▽

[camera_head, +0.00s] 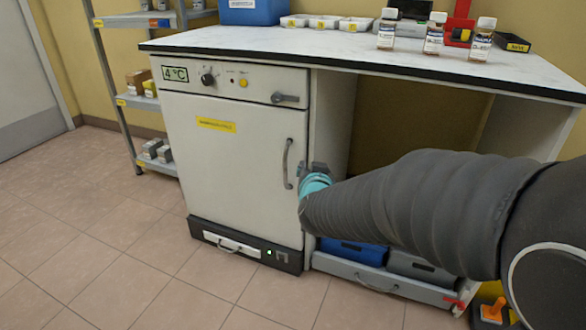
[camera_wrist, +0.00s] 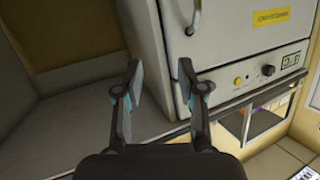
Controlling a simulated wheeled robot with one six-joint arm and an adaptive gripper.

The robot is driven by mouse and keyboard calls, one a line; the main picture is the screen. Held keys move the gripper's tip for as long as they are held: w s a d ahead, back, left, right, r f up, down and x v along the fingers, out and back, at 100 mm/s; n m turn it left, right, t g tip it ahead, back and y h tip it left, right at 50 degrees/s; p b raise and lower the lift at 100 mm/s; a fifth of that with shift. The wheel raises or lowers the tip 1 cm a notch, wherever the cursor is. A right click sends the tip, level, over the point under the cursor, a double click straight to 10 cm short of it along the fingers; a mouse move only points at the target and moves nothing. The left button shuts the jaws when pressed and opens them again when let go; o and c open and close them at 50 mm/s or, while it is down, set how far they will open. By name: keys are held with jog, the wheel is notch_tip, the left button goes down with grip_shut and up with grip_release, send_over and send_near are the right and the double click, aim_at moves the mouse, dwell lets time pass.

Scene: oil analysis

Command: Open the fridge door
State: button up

△

[SET EXERCISE] Output the material word for word, omitting its pictures.

[THE RESULT]
[camera_head, +0.00s] 
[camera_wrist, +0.00s] 
Controlling a simulated wheeled robot with one six-joint arm and an adaptive gripper.

The robot is driven by mouse and keyboard calls, one a line; the main picture is the screen. Held keys move the gripper's tip for as long as they are held: w s a d ahead, back, left, right, r f up, down and x v along the fingers, out and back, at 100 mm/s; n m turn it left, right, t g tip it ahead, back and y h tip it left, right at 50 degrees/s; p b raise and lower the lift at 100 mm/s; a fifth of that with shift. The wheel raises or lowers the tip 1 cm a notch, wherever the cursor is. A right click sends the tip, level, over the point under the cursor, a double click straight to 10 cm short of it along the fingers; a mouse move only points at the target and moves nothing. The left button shuts the jaws when pressed and opens them again when let go; o and c open and close them at 50 mm/s or, while it is down, set how far they will open. By name: keys are held with jog, the wheel is notch_tip, the left button goes down with grip_shut and up with grip_release, send_over and send_near are the right and the double click, aim_at moves the mouse, dwell lets time pass.

Scene: oil analysis

Command: Open the fridge door
State: button up

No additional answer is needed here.